Transcribe, verbatim, every line from the start of the entries through the line that contains "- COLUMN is"; include both boundary lines and omit all others.

(Records from a data collection)
______
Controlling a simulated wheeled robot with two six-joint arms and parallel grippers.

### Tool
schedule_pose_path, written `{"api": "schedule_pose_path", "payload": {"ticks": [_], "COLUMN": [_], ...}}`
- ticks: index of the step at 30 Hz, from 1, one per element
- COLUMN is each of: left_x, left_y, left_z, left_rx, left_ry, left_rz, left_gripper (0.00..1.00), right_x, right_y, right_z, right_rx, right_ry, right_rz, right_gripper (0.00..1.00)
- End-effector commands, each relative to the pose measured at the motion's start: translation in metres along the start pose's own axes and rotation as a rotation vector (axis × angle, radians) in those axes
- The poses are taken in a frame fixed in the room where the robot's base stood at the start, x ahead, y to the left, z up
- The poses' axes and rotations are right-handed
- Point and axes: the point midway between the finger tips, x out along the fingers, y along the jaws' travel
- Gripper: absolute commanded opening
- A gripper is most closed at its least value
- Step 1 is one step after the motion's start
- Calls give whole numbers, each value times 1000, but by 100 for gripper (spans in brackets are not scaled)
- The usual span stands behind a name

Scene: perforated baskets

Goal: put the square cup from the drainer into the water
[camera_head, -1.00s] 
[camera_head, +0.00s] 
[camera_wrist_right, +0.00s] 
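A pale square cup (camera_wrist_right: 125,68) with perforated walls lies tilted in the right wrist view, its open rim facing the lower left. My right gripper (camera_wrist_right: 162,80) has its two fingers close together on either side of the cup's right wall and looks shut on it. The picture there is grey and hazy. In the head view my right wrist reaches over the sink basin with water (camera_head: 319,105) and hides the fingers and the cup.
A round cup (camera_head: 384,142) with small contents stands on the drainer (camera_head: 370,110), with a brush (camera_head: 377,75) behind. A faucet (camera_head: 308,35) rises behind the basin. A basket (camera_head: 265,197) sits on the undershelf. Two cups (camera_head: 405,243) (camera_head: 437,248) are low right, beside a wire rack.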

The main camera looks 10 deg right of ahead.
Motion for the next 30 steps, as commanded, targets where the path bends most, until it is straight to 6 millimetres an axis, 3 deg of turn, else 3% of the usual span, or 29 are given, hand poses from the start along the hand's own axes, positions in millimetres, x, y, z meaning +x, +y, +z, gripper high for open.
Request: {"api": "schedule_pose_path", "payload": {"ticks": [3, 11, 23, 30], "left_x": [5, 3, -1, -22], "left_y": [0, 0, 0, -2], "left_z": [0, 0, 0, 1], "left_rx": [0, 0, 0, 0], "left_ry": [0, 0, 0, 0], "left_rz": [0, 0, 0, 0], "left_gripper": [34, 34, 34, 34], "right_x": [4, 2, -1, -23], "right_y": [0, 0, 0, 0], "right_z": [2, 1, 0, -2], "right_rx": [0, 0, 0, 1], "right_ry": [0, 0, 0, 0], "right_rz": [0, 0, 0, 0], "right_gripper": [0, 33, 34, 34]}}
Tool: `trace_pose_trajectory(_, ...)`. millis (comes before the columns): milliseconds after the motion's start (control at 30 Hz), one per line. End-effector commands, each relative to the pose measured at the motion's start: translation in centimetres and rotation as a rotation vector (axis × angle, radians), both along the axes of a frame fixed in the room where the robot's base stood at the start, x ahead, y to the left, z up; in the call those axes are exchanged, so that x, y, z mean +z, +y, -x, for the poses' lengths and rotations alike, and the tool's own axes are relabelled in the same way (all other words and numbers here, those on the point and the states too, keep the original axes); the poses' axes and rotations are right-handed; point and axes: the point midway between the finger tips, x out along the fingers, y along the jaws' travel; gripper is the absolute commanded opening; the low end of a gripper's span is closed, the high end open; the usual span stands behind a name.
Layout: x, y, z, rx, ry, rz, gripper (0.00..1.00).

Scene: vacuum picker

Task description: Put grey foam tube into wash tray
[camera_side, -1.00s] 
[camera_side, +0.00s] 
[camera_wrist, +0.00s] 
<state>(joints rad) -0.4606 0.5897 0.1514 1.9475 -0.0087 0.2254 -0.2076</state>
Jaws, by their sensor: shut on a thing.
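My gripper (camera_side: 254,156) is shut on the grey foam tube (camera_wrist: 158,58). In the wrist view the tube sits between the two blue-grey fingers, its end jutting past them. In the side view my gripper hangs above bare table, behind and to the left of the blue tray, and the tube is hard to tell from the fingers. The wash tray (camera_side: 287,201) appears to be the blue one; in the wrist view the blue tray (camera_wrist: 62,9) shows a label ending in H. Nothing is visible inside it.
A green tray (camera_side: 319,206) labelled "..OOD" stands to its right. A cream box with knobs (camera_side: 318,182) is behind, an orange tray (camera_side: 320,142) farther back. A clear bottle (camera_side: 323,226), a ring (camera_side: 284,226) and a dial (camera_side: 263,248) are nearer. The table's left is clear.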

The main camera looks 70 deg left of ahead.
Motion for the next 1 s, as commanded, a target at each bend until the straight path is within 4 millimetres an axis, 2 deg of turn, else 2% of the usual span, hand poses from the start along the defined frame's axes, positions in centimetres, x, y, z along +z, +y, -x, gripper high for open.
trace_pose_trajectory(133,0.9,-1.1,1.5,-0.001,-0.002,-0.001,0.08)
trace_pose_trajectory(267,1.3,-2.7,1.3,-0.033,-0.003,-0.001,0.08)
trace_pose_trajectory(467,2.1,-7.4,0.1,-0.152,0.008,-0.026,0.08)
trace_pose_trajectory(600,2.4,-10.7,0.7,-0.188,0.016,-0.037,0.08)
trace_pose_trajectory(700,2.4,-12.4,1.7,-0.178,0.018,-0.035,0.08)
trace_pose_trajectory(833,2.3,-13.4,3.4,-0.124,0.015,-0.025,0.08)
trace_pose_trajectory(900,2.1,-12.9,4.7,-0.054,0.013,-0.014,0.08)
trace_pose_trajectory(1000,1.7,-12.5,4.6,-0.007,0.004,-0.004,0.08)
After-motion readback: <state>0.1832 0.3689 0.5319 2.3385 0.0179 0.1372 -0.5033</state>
______
» Correct answer:
Controlling a simulated wheeled robot with two six-joint arms and parallel grippers.

### Tool
schedule_pose_path, written `{"api": "schedule_pose_path", "payload": {"ticks": [_], "COLUMN": [_], ...}}`
- ticks: index of the step at 30 Hz, from 1, one per element
- COLUMN is each of: left_x, left_y, left_z, left_rx, left_ry, left_rz, left_gripper (0.00..1.00), right_x, right_y, right_z, right_rx, right_ry, right_rz, right_gripper (0.00..1.00)

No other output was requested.